Published: 30 June 2023

Exeter's Lammas Fair Exeter's Lammas Fair

The quirky tradition of parading a big white glove through Exeter city centre returns next week (Thursday 6 July) with the Lammas Fair.

Lammas Fair sees colourful pageantry in the heart of Exeter culminating in the famous white glove being hoisted above Exeter’s historic Guildhall.

This year’s event gets underway at 11am, with the Lord Mayor's procession of the Lammas Glove, including civic dignitaries and Morris dancers departing from the Civic Centre.

The procession will travel down the High Street to the Guildhall, where the proclamation will be read and the Glove hoisted above the balcony, where it will be displayed for a period of three days.

After the reading of the proclamation the Lord Mayor, Cllr Kevin Mitchell will head over to the Cathedral Green where he will officially open this year’s Exeter Craft Festival, which runs from Thursday 6 to Saturday 8 July.

Exeter upholds the tradition of celebrating the Lammas Fair. The annual ceremony of the Proclamation of Lammas Fair dates back to before the Norman Conquest, more than 900 years ago. 

The word Lammas derives from the Anglo-Saxon Hlafmaesse or Loaf Mass. Lammas Day, the festival of St Peter ad Vincula, was when the first fruits of the harvest were offered to the Church in the form of a loaf.

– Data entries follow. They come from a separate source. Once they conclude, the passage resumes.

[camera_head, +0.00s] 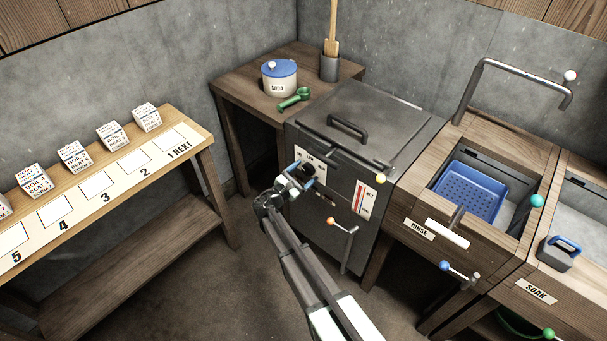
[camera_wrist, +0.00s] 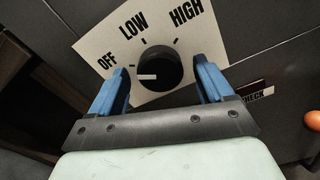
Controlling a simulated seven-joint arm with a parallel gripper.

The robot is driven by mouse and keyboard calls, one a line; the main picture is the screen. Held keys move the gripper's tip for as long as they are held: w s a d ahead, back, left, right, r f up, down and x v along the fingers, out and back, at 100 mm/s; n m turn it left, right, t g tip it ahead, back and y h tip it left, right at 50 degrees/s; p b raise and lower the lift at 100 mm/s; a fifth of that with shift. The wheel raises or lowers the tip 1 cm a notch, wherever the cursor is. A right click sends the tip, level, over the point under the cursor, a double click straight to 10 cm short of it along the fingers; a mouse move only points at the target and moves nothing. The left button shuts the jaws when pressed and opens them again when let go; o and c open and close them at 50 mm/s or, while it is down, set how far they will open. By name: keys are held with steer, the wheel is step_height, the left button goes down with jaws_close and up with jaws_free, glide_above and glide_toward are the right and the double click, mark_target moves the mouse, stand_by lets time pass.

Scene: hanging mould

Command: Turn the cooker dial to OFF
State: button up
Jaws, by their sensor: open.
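The cooker (camera_head: 331,228) is a dark metal box with a grey lid. Its dial (camera_wrist: 164,62) is a round black knob on a white plate (camera_wrist: 96,45) marked OFF, LOW and HIGH. The dial's white pointer mark (camera_wrist: 147,77) points left, on the OFF side, close to the OFF tick. My gripper (camera_wrist: 161,70) is open, with one blue finger on each side of the dial and a gap showing at both sides. In the head view my gripper (camera_head: 300,170) is at the cooker's front and largely hides the dial.
A thermometer plate (camera_head: 364,197) and an orange-tipped lever (camera_head: 341,226) are on the cooker front, right of my gripper. A wooden bench with numbered spaces (camera_head: 103,197) stands left. The rinse sink (camera_head: 435,205) is right. Open floor lies before the cooker.

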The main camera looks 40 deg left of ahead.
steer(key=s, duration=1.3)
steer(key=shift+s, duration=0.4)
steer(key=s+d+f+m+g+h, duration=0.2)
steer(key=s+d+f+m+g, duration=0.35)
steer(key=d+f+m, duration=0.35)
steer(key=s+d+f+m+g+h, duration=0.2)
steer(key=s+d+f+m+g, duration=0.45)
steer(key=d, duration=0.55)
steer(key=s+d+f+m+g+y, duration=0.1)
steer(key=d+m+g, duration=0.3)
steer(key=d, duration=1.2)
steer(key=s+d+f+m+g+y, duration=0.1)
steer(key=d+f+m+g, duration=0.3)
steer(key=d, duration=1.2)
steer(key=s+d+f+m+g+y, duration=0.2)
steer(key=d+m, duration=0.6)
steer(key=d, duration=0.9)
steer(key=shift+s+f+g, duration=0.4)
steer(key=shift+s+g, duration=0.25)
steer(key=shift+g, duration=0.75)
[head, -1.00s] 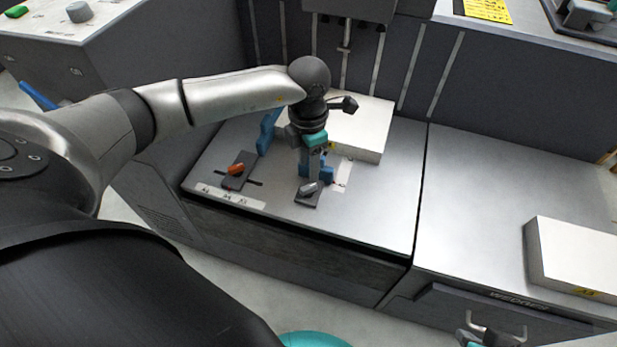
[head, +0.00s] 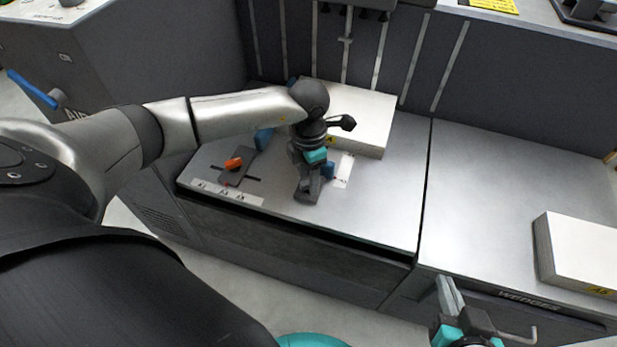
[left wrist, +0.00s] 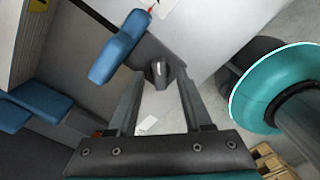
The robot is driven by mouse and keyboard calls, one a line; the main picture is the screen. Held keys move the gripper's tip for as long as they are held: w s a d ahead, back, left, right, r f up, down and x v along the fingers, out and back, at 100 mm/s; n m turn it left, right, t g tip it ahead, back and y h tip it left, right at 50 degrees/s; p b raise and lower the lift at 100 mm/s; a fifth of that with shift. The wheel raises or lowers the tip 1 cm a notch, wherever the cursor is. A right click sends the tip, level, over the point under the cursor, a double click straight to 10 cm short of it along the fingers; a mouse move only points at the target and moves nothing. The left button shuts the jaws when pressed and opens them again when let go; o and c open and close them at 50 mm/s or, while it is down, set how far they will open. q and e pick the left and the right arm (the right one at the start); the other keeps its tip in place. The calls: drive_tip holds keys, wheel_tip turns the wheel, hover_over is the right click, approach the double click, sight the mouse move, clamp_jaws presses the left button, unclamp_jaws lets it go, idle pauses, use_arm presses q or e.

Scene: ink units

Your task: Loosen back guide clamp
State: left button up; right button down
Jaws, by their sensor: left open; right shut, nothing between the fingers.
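Two guide clamps are on the metal paper table (head: 380,215). One has an orange lever (head: 233,163) on a dark base at left; the other is largely hidden under my left gripper (head: 307,190) in the head view. In the left wrist view, its grey knob (left wrist: 158,73) sits between the open fingertips (left wrist: 159,80); contact cannot be told. A blue guide (left wrist: 118,46) stands beside it, partly seen in the head view (head: 328,171). Which clamp is the back one is not clear. My right gripper (head: 450,296) is shut and empty at bottom right.
A white paper stack (head: 362,125) lies just behind my left gripper. Another stack (head: 580,250) lies on the right-hand counter (head: 500,205). The table's front right is clear.

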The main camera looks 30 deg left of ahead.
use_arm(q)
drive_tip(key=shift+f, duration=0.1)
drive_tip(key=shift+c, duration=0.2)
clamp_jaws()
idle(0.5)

The franchise of a fair was a very valuable possession, giving exclusive right to tolls on all articles sold. The fair generally lasted for three days.

The Lammas Fair White Glove was displayed during the Fair and was a sign of Royal protection of the peace. The large leather, stuffed glove was attached to a long pole and was decorated with ribbons and a garland of flowers. Prior to the hoisting of the Glove, a Proclamation was made to declare the Fair open. The Proclamation was issued at the time of Edward III in 1330.

A Court known as the "Pie Powder Court" was appointed for every fair to deal with any complaint or other matter arising within the Fair.

Many towns in England still retain their ancient fairs but in most places the reading of the Proclamation and the hoisting of the Glove have been abandoned. Some of the fairs have survived chiefly as pleasure fairs, but most of them are purely agricultural.

During the 1860s, the last stalls disappeared from Exeter but the city was keen to uphold its ancient customs and has continued to proclaim the Fair and hoist the Glove as it has done for nine centuries.